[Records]
========
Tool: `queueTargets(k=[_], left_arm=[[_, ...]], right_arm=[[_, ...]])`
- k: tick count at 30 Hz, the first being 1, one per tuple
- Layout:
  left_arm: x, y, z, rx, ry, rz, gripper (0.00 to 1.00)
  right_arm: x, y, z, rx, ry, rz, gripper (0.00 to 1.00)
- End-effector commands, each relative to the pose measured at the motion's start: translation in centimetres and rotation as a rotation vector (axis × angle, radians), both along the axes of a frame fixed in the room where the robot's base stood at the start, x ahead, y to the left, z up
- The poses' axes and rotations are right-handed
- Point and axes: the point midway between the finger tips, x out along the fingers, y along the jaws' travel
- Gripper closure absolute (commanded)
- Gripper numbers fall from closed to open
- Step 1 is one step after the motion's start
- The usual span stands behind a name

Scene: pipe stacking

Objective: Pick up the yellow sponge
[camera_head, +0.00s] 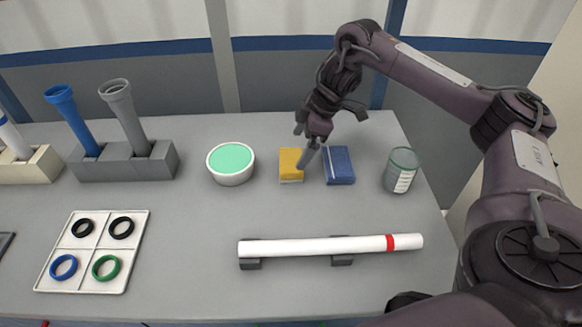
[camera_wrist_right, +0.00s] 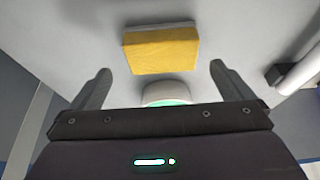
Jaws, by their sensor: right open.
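The yellow sponge (camera_head: 290,166) lies on the grey table between the bowl and a blue block. In the right wrist view the sponge (camera_wrist_right: 161,51) shows ahead of the fingertips, roughly centred between them, with a grey layer along its far edge. My right gripper (camera_head: 304,146) reaches down from the right at the sponge's right side in the head view. Its two fingers are spread and empty in the right wrist view (camera_wrist_right: 160,72). The sponge is outside the jaws in that view. My left gripper is not in view.
A blue block (camera_head: 339,165) lies close to the right of the sponge, with a can (camera_head: 400,171) farther right. A bowl with green contents (camera_head: 231,163) stands left. A white pipe (camera_head: 320,247) rests on supports in front. A ring tray (camera_head: 93,250) lies front left.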

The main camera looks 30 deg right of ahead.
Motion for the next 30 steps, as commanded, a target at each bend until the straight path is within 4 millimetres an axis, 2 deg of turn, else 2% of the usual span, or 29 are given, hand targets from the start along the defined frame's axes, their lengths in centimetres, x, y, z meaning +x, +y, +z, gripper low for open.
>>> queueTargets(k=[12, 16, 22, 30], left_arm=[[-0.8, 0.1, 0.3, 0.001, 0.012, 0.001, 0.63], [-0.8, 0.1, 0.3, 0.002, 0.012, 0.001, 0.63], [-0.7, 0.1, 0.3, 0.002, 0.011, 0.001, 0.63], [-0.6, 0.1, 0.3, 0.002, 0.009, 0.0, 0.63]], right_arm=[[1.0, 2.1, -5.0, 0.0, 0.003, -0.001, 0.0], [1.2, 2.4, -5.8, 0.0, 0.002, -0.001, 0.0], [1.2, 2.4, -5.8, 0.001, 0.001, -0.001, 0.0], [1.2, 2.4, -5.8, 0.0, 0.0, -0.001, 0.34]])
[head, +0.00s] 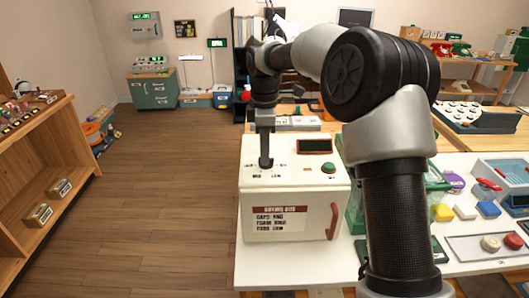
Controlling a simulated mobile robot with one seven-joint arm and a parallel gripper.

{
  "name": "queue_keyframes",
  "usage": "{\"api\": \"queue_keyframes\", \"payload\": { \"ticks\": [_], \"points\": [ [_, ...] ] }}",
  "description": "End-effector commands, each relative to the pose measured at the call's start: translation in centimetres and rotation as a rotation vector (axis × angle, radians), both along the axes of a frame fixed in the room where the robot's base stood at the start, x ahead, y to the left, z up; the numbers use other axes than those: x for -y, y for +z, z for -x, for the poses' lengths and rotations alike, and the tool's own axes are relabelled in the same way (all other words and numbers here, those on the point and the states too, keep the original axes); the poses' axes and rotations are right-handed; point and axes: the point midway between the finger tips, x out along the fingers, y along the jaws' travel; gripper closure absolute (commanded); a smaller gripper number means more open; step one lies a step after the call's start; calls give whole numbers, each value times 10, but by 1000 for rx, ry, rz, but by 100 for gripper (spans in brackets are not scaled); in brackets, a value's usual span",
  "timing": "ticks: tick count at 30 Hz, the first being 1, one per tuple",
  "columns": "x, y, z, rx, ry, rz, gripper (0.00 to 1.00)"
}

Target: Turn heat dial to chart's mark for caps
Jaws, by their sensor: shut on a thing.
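The white drying box (258,185) stands at the left end of the white table. The heat dial (266,169) is on its top, dark and mostly hidden by my gripper. My gripper (265,160) points straight down and is shut on the dial. Small black marks lie around the dial, too small to read, and I cannot tell which one it points to. The chart (280,219) is on the box front under a dark red header; its top line begins with "CAPS", and the setting beside it is blurred.
A dark display (315,146) and a green button (328,168) sit right of the dial. A red handle (333,221) is on the box front. A green-framed clear case (355,200) stands close on the right. Wooden floor at left is clear.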

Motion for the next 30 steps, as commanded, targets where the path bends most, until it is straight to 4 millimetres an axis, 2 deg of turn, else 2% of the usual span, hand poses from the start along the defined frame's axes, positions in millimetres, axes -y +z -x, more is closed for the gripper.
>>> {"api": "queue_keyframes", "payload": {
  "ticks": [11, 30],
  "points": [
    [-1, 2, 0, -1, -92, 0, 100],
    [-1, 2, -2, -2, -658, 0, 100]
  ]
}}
========
What the exercise asks: Select and copy each line from the data that includes the word "name".

Solved exercise:
- The usual span stands behind a name
  "name": "queue_keyframes",

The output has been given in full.